Exercise directions: Give every entry again, word for word and in full.

** START Recorded data **

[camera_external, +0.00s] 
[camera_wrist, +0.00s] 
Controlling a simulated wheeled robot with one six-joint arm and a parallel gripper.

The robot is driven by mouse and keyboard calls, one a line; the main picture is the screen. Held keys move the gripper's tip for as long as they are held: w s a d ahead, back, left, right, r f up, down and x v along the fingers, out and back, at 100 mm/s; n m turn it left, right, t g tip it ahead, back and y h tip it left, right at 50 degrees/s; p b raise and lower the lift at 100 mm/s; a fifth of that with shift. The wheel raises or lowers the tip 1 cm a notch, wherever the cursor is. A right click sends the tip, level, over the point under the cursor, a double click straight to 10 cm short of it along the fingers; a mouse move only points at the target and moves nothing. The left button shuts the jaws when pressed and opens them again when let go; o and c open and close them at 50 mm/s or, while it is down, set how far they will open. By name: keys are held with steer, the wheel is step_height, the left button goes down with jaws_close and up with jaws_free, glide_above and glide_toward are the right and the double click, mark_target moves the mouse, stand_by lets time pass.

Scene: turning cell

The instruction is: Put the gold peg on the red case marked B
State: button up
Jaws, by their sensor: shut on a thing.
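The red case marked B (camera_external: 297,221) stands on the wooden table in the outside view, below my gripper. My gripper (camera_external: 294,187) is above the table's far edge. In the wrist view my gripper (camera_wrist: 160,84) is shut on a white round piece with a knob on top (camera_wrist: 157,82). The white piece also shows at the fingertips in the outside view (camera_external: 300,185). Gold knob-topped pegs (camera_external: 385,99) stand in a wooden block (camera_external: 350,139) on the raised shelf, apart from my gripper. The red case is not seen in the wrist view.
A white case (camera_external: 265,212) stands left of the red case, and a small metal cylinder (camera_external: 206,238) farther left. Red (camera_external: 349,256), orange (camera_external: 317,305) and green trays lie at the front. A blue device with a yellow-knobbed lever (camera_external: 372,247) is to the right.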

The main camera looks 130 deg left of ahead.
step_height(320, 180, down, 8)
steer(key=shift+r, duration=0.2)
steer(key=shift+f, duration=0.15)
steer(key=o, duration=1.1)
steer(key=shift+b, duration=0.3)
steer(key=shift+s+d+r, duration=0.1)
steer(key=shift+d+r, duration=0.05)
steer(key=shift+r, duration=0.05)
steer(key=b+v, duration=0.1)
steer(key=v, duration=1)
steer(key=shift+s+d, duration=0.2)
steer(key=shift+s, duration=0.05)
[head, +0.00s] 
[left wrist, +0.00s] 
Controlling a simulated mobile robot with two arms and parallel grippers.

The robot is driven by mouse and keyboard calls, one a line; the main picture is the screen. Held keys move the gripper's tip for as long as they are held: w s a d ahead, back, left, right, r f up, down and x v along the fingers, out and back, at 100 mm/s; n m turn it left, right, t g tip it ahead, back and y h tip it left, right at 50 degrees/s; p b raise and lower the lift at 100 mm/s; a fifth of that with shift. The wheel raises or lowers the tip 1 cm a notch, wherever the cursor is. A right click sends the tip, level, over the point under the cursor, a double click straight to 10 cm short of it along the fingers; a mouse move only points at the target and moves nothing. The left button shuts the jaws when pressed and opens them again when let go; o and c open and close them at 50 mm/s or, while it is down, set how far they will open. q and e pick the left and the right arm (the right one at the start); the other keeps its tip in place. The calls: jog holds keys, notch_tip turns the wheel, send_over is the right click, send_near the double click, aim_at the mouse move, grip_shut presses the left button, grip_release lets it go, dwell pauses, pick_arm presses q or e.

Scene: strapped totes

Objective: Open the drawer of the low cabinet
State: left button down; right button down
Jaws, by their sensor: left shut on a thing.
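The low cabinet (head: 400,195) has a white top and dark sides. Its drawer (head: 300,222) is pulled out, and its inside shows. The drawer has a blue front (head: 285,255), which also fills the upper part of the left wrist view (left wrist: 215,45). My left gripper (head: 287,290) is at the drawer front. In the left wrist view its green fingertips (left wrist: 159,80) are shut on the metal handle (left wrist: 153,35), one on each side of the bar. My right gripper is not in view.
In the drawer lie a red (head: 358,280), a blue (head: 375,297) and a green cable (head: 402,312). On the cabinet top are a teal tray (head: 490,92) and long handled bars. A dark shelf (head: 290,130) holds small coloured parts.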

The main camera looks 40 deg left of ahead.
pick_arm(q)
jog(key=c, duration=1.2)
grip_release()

** END Recorded data **

Exercise solution:
[camera_external, +0.00s] 
[camera_wrist, +0.00s] 
Controlling a simulated wheeled robot with one six-joint arm and a parallel gripper.

The robot is driven by mouse and keyboard calls, one a line; the main picture is the screen. Held keys move the gripper's tip for as long as they are held: w s a d ahead, back, left, right, r f up, down and x v along the fingers, out and back, at 100 mm/s; n m turn it left, right, t g tip it ahead, back and y h tip it left, right at 50 degrees/s; p b raise and lower the lift at 100 mm/s; a fifth of that with shift. The wheel raises or lowers the tip 1 cm a notch, wherever the cursor is. A right click sends the tip, level, over the point under the cursor, a double click straight to 10 cm short of it along the fingers; a mouse move only points at the target and moves nothing. The left button shuts the jaws when pressed and opens them again when let go; o and c open and close them at 50 mm/s or, while it is down, set how far they will open. By name: keys are held with steer, the wheel is step_height, the left button goes down with jaws_close and up with jaws_free, glide_above and glide_toward are the right and the double click, mark_target moves the mouse, stand_by lets time pass.

Scene: turning cell

The instruction is: Put the gold peg on the red case marked B
State: button up
Jaws, by their sensor: shut on a thing.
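The red case marked B (camera_external: 297,221) stands on the wooden table in the outside view, below my gripper. My gripper (camera_external: 294,187) is above the table's far edge. In the wrist view my gripper (camera_wrist: 160,84) is shut on a white round piece with a knob on top (camera_wrist: 157,82). The white piece also shows at the fingertips in the outside view (camera_external: 300,185). Gold knob-topped pegs (camera_external: 385,99) stand in a wooden block (camera_external: 350,139) on the raised shelf, apart from my gripper. The red case is not seen in the wrist view.
A white case (camera_external: 265,212) stands left of the red case, and a small metal cylinder (camera_external: 206,238) farther left. Red (camera_external: 349,256), orange (camera_external: 317,305) and green trays lie at the front. A blue device with a yellow-knobbed lever (camera_external: 372,247) is to the right.

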The main camera looks 130 deg left of ahead.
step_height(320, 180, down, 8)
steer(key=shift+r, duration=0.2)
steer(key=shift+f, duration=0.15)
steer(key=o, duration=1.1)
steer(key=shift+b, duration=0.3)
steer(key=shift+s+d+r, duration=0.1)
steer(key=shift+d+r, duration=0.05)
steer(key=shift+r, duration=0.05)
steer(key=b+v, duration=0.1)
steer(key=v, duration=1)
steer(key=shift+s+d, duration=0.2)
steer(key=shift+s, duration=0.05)
[head, +0.00s] 
[left wrist, +0.00s] 
Controlling a simulated mobile robot with two arms and parallel grippers.

The robot is driven by mouse and keyboard calls, one a line; the main picture is the screen. Held keys move the gripper's tip for as long as they are held: w s a d ahead, back, left, right, r f up, down and x v along the fingers, out and back, at 100 mm/s; n m turn it left, right, t g tip it ahead, back and y h tip it left, right at 50 degrees/s; p b raise and lower the lift at 100 mm/s; a fifth of that with shift. The wheel raises or lowers the tip 1 cm a notch, wherever the cursor is. A right click sends the tip, level, over the point under the cursor, a double click straight to 10 cm short of it along the fingers; a mouse move only points at the target and moves nothing. The left button shuts the jaws when pressed and opens them again when let go; o and c open and close them at 50 mm/s or, while it is down, set how far they will open. q and e pick the left and the right arm (the right one at the start); the other keeps its tip in place. The calls: jog holds keys, notch_tip turns the wheel, send_over is the right click, send_near the double click, aim_at the mouse move, grip_shut presses the left button, grip_release lets it go, dwell pauses, pick_arm presses q or e.

Scene: strapped totes

Objective: Open the drawer of the low cabinet
State: left button down; right button down
Jaws, by their sensor: left shut on a thing.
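The low cabinet (head: 400,195) has a white top and dark sides. Its drawer (head: 300,222) is pulled out, and its inside shows. The drawer has a blue front (head: 285,255), which also fills the upper part of the left wrist view (left wrist: 215,45). My left gripper (head: 287,290) is at the drawer front. In the left wrist view its green fingertips (left wrist: 159,80) are shut on the metal handle (left wrist: 153,35), one on each side of the bar. My right gripper is not in view.
In the drawer lie a red (head: 358,280), a blue (head: 375,297) and a green cable (head: 402,312). On the cabinet top are a teal tray (head: 490,92) and long handled bars. A dark shelf (head: 290,130) holds small coloured parts.

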The main camera looks 40 deg left of ahead.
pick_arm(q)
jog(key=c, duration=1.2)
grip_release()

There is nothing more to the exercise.